#### What the exercise asks:
Your output must consist solely of the lines from the one containing "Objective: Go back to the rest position" through the end of the records, reproduced exactly.

----- Input records

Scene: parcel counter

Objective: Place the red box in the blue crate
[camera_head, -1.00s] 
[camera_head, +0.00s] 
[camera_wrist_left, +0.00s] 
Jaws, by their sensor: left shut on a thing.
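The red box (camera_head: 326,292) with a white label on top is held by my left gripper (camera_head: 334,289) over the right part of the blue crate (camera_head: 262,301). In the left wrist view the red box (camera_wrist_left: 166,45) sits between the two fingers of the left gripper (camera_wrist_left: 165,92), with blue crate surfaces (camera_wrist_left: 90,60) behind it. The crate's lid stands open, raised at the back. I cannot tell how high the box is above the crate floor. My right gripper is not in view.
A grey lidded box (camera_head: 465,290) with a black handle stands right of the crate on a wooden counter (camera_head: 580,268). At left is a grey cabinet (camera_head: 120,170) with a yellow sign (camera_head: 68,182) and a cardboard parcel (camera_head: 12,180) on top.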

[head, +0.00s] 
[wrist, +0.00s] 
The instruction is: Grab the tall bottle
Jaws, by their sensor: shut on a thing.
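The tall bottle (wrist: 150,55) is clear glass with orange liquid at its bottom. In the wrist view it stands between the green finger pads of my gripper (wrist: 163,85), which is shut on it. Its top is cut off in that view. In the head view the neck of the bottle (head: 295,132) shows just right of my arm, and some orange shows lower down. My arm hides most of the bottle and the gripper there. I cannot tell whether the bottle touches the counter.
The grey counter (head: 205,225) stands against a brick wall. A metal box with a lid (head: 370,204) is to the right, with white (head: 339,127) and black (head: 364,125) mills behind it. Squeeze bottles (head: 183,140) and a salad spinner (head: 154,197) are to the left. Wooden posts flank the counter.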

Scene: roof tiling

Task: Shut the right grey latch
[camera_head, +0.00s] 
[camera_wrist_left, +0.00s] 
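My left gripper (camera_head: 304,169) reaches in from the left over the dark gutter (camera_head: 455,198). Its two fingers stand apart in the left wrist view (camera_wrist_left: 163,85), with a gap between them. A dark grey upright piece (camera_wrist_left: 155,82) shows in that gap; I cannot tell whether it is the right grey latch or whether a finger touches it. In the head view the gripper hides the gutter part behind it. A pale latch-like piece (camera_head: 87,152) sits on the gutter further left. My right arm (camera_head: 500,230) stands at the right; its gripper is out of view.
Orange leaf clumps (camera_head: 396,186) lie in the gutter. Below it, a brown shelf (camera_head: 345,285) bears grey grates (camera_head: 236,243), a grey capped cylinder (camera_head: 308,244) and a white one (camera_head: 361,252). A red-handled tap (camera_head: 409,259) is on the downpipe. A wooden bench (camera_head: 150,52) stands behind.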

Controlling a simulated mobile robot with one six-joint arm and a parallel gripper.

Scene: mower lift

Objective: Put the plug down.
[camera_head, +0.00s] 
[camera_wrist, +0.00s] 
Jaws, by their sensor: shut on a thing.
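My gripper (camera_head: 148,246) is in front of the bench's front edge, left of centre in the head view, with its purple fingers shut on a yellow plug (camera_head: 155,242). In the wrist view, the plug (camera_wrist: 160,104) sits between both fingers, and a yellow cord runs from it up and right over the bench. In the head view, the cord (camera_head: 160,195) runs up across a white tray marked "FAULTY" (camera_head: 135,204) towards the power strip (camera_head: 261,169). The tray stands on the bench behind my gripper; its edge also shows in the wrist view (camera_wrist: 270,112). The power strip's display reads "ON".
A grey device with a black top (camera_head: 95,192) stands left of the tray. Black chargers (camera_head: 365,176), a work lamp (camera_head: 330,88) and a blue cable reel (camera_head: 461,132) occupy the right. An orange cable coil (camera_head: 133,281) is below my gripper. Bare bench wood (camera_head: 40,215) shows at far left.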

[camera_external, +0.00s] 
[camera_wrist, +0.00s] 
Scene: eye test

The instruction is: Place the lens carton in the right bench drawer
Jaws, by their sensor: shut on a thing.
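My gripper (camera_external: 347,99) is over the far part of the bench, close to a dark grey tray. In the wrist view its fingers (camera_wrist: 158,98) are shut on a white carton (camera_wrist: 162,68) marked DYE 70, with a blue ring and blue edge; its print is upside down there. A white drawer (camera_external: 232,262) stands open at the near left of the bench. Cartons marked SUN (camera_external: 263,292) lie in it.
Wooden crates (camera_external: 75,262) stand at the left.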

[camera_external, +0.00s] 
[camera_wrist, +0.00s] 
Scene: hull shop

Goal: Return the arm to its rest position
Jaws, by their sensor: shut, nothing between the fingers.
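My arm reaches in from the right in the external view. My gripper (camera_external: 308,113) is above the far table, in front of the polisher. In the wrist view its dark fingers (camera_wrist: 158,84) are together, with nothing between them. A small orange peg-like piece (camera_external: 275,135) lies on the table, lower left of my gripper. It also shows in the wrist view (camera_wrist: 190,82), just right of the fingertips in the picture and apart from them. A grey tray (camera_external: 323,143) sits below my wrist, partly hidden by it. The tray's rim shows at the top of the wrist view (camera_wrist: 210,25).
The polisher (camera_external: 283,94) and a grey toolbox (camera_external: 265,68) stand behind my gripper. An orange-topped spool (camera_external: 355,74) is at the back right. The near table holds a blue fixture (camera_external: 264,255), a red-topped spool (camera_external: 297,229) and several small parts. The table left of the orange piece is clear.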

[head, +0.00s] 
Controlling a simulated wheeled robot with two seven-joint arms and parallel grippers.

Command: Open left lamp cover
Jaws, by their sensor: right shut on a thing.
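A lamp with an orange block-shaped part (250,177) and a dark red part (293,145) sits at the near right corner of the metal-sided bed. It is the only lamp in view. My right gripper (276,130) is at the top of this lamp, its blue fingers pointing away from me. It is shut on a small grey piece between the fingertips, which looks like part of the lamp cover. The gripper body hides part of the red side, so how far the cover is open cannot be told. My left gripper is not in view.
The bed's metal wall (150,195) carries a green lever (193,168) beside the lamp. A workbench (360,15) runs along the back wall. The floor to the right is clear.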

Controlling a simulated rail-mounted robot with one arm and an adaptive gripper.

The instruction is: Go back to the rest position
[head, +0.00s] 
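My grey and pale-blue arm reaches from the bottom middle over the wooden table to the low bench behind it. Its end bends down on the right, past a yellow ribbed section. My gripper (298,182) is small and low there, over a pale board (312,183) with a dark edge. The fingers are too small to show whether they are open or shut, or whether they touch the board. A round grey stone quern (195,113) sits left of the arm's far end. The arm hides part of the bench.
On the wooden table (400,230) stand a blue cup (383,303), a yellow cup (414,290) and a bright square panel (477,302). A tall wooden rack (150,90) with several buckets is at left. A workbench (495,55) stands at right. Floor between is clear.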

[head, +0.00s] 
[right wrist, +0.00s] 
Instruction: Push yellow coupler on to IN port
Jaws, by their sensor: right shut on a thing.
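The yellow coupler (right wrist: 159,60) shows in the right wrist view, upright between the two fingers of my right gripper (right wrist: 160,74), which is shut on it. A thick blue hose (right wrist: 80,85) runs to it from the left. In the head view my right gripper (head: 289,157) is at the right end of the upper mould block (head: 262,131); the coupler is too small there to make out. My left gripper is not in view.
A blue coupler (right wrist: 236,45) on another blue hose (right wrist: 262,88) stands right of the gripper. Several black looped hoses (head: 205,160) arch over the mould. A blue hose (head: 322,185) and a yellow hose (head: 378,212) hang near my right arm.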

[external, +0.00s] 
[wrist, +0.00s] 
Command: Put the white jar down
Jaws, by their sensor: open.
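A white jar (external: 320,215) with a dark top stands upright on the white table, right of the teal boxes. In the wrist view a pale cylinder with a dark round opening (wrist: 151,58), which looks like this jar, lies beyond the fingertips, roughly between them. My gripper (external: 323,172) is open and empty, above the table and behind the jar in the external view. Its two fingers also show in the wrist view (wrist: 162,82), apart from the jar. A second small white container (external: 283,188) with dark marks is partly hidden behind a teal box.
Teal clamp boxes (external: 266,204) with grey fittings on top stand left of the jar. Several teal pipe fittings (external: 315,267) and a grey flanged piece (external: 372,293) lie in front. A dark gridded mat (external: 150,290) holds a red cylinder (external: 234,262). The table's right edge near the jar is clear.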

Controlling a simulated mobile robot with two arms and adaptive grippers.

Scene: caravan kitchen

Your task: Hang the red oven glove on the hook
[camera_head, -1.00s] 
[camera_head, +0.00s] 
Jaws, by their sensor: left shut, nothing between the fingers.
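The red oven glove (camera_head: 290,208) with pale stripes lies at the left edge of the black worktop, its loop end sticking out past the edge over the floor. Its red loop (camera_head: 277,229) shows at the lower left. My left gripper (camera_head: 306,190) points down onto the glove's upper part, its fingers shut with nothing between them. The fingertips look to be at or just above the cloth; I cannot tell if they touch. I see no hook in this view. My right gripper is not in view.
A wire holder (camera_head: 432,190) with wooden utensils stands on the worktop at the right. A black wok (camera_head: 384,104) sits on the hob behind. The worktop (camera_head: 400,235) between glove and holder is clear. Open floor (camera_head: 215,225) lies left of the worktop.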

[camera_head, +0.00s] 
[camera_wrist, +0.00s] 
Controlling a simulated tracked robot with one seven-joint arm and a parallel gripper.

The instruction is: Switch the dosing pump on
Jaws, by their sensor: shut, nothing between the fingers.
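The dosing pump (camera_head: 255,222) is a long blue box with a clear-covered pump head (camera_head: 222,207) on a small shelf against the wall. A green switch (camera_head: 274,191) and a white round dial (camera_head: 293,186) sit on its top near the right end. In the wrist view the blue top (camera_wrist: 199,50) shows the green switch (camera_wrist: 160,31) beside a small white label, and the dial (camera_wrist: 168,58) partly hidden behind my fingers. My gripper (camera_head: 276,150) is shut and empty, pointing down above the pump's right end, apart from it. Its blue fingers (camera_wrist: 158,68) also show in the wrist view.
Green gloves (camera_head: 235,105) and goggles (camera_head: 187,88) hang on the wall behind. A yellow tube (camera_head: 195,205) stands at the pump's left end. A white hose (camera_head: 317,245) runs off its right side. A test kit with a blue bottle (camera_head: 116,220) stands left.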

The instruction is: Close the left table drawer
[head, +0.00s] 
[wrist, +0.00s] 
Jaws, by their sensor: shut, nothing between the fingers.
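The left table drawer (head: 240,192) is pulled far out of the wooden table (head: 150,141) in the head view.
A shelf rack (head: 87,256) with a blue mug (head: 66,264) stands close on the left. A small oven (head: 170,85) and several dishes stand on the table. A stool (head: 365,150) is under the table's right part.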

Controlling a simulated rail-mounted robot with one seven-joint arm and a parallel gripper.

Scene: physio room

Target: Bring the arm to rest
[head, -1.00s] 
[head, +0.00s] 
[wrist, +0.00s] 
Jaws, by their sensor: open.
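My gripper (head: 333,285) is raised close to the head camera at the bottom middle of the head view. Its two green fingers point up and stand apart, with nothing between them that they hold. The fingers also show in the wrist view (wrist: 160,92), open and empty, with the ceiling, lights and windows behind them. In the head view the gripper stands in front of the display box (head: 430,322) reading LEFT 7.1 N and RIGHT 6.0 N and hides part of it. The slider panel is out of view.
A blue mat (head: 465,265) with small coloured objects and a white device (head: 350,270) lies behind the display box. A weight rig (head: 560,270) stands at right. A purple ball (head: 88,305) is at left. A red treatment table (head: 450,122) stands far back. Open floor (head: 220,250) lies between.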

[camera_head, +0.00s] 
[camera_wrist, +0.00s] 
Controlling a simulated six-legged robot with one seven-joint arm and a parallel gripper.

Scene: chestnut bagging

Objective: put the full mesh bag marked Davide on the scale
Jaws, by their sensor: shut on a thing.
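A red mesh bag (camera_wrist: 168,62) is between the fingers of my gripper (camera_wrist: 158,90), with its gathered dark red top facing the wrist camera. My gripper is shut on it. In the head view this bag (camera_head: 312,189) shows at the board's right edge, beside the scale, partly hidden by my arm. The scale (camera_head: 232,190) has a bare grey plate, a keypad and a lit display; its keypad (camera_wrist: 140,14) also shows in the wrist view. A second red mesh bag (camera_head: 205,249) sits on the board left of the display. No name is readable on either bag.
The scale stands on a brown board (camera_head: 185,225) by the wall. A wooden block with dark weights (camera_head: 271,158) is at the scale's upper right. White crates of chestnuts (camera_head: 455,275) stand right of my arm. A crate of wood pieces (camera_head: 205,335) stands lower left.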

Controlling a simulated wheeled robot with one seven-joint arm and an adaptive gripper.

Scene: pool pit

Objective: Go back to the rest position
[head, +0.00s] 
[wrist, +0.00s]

----------

#### Answer for the task:
Objective: Go back to the rest position
[head, +0.00s] 
[wrist, +0.00s]

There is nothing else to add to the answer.